Stated goal: Read through the entries below and return each line with the word "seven".

Records supplied:
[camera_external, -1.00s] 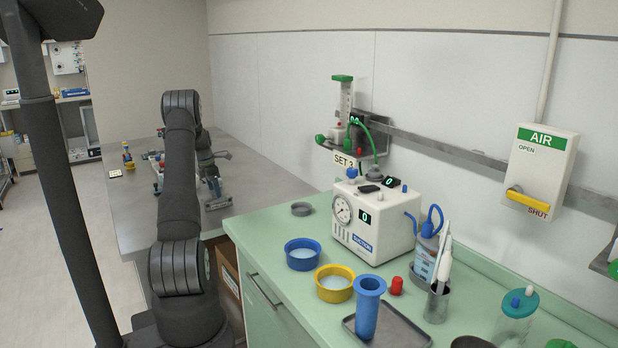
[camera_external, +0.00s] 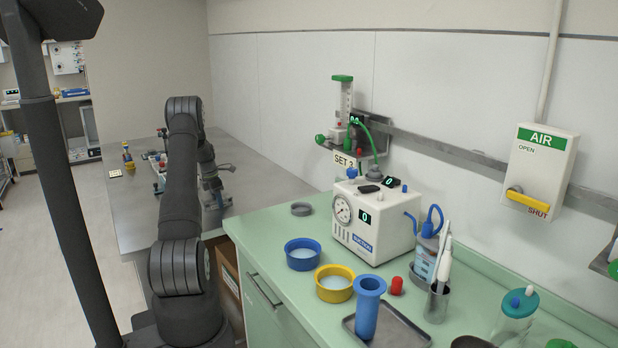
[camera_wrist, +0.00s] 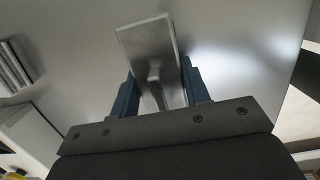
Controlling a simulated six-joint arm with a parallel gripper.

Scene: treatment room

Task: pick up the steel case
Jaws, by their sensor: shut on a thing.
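The steel case (camera_wrist: 146,38) is a flat, grey metal piece in the wrist view. It lies between the two dark blue fingers of my gripper (camera_wrist: 160,92), which is shut on it. The case's near end is partly hidden by the gripper body. In the external view my gripper (camera_external: 213,188) is small, over the grey bench beyond the green counter. The case is too small there to make out clearly, and I cannot tell whether it touches the bench.
The grey bench (camera_external: 262,185) has free room right of my gripper. Small coloured items (camera_external: 128,160) stand at its left. The green counter (camera_external: 262,225) holds a suction unit (camera_external: 375,222), a blue bowl (camera_external: 302,254) and a yellow bowl (camera_external: 334,283).

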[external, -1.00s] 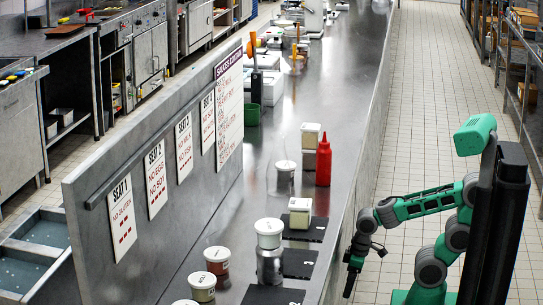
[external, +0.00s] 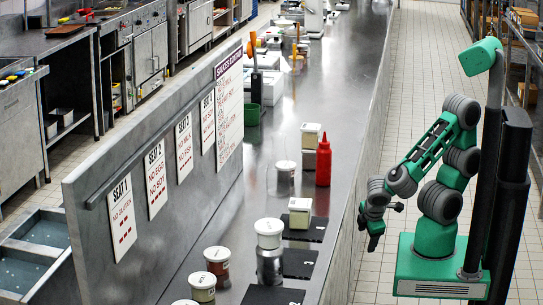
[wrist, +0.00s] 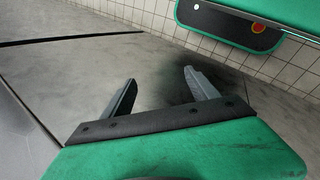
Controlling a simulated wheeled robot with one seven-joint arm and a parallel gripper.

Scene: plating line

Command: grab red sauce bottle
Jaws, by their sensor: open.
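The red sauce bottle (external: 323,162) stands upright on the steel counter (external: 335,85) in the external view, near the counter's right edge. My gripper (external: 373,243) hangs beside the counter on its right side, lower in the picture than the bottle and well apart from it. In the wrist view my gripper (wrist: 160,95) has its two fingers spread with nothing between them. The bottle does not show in the wrist view.
A white-lidded container (external: 311,135) stands just behind the bottle, and another (external: 285,172) to its left. Several tubs and dark mats (external: 300,263) line the near counter. A panel of seat signs (external: 150,190) borders the left. The tiled aisle (external: 425,70) is clear.

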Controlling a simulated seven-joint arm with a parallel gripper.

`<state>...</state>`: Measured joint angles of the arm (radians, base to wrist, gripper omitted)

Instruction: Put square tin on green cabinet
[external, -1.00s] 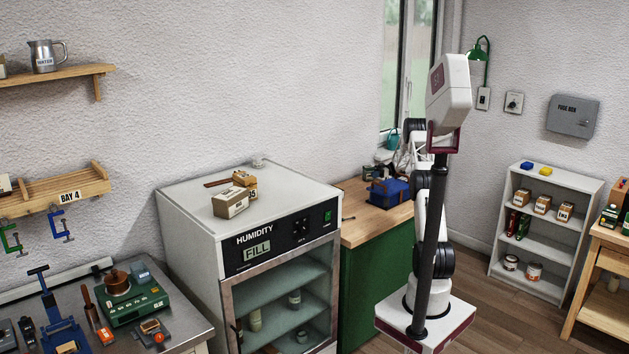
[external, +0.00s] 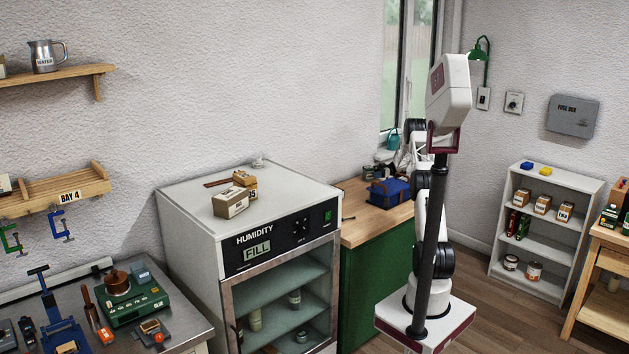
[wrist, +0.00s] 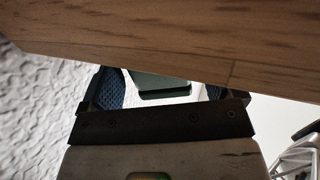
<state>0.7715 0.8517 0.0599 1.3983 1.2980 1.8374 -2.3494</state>
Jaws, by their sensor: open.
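The green cabinet (external: 368,290) stands right of the humidity unit, with a wooden top (external: 365,232). Small dark containers (external: 370,172) sit at its back left; I cannot tell whether one is the square tin. In the wrist view, a dark green, flat-sided thing (wrist: 160,82) shows between the fingers of my gripper (wrist: 160,92); it may be the tin, but most of it is hidden. My gripper is open, and contact with the green thing cannot be made out. In the external view my gripper is hidden behind my arm and the cabinet-top objects.
A wooden board or edge (wrist: 180,45) crosses close above the fingers in the wrist view. The humidity unit (external: 190,245) stands left of the cabinet, with boxes on it. The cabinet top's front is mostly clear.

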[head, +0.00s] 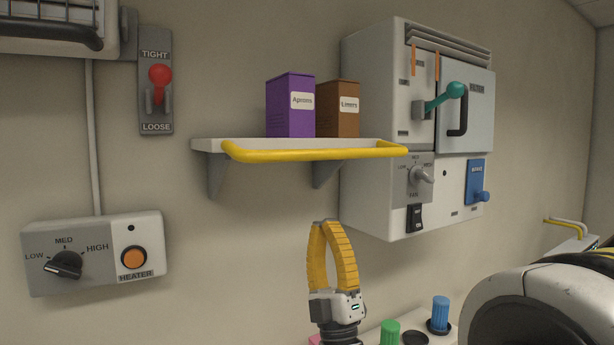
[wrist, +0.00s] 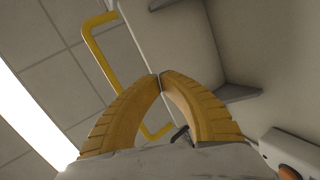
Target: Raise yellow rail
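The yellow rail (head: 315,153) is a bar along the front edge of a small wall shelf (head: 290,144), lying low at about shelf level. It also shows in the wrist view as a bent yellow bar (wrist: 99,60) behind and above my fingers. My gripper (head: 330,224) is below the right half of the shelf, pointing up, apart from the rail. Its yellow ribbed fingers arch together and meet at the tips in the wrist view (wrist: 160,76), with nothing between them.
A purple box (head: 290,106) and a brown box (head: 338,109) stand on the shelf. A wall cabinet (head: 385,100) with a teal lever (head: 446,97) is to the right. A heater panel (head: 95,252) is at lower left. Bottles, green (head: 390,332) and blue (head: 440,311), stand low right.

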Exercise output:
Controlling a simulated wheeled robot with one seven-joint arm and a parallel gripper.
Controlling a simulated seven-joint arm with a parallel gripper.

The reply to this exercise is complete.